3月23日未明、アジアを代表する稀代の政治家がこの世を静かに去った。シンガポール初代首相のリー・クアンユー(Lee Kuan Yew、李光耀)氏は、資源も伝統もない「島」から今日の繁栄国家を築き上げた。建国の父の足跡をたどる。(シンガポール在住企業アドバイザー・矢野 暁)

「強烈な指導者ゆえに摩擦もあったが、一つ確実なことは、彼がいなければ今のシンガポールは絶対になかったということだ」

 シンガポール初代首相のリー・クアンユー氏は、重い肺炎のため春節前の2月5日より入院していたが、3月23日未明、逝去した。享年91歳。建国の父を失うという現実に直面した今、シンガポール島は深い悲しみに包まれていると同時に、国民は故人の偉業をあらためて思い起こしているようだ。筆者の知り合いのシンガポール人は皆、冒頭のような言葉でリー氏の功績を称えている。

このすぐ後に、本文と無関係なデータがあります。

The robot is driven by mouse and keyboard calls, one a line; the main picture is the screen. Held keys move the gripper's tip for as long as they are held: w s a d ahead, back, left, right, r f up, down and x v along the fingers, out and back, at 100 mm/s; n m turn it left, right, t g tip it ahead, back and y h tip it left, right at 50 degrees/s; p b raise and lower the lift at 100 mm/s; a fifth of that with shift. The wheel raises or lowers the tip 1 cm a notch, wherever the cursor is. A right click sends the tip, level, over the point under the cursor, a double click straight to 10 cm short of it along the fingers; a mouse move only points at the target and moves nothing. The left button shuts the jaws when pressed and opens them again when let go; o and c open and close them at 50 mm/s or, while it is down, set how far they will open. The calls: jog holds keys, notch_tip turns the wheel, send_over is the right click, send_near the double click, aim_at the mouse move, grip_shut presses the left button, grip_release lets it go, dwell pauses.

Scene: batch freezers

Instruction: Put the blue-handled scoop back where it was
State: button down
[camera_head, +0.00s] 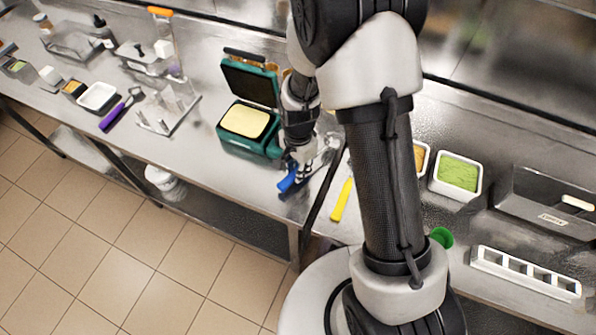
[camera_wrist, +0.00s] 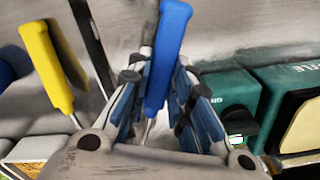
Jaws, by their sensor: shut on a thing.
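The blue-handled scoop (camera_head: 289,180) is at my gripper, over the steel counter to the right of the green waffle maker. In the wrist view its blue handle (camera_wrist: 168,55) stands between the two fingers. My gripper (camera_head: 299,168) is shut on the handle; the fingers (camera_wrist: 160,92) press it from both sides. The scoop's metal end is mostly hidden behind the gripper. I cannot tell whether the scoop touches the counter.
The green waffle maker (camera_head: 228,140) stands open close on the left. A yellow-handled tool (camera_head: 342,200) lies close on the right. Beyond my arm are a tub of green ice cream (camera_head: 458,174), a green round thing (camera_head: 442,237) and a white compartment tray (camera_head: 526,272). A purple-handled scoop (camera_head: 112,117) lies far left.

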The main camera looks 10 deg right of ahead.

リー氏が議員として代表した選挙区の公民館で、故人の遺影に感謝と惜別の念を伝える市民たち。逝去後1週間、全島が喪に服した
Photo:REUTERS/アフロ

 リー氏は、シンガポールが英国連邦内の自治州となった1959年に首相となり、65年のマレーシアからの分離独立を経て、31年間の長期にわたりトップリーダーとして国家建設・運営を陣頭指揮。90年11月に首相の座をゴー・チョクトン氏に譲った後は上級相に、そして長男のリー・シェンロン氏が政権を引き継いだ後は内閣顧問を歴任したが、2011年5月に同職を辞してからは、政治の表舞台から退いていた。昨年8月の独立記念日式典の際、テレビ画面を通じて目にしたリー氏の姿は、例年とはまるで異なり、衰弱して元気がないといった様子だったことを記憶している。

2006年5月に東京で開催された国際会議に出席した、当時82歳のリー氏。晩年に至るまで、活発な外遊と言論活動を繰り広げた
Photo:AFP=時事

 リー氏は、広東省から英国の海峡植民地シンガポールに移住した曽祖父から数えて4世に当たる客家系華人で、いわゆる英語教育組のエリート層に属した。日本ではほとんど知られていないだろうが、ハリー(Harry)という英語名を持ち、親しい人たちはこの名で呼ぶ。ケンブリッジ大を首席で卒業し、弁護士としてキャリアを始め、その後政界に入る。晩年に至るまで、眼光鋭く頭脳明晰な人だった。自分の考えをストレートに語るゆえに国内外で物議を醸したことも多い。だが、自身の確固とした信念と論理が土台にあり、賛否は別として、同氏の言葉には考えさせられることが多かった。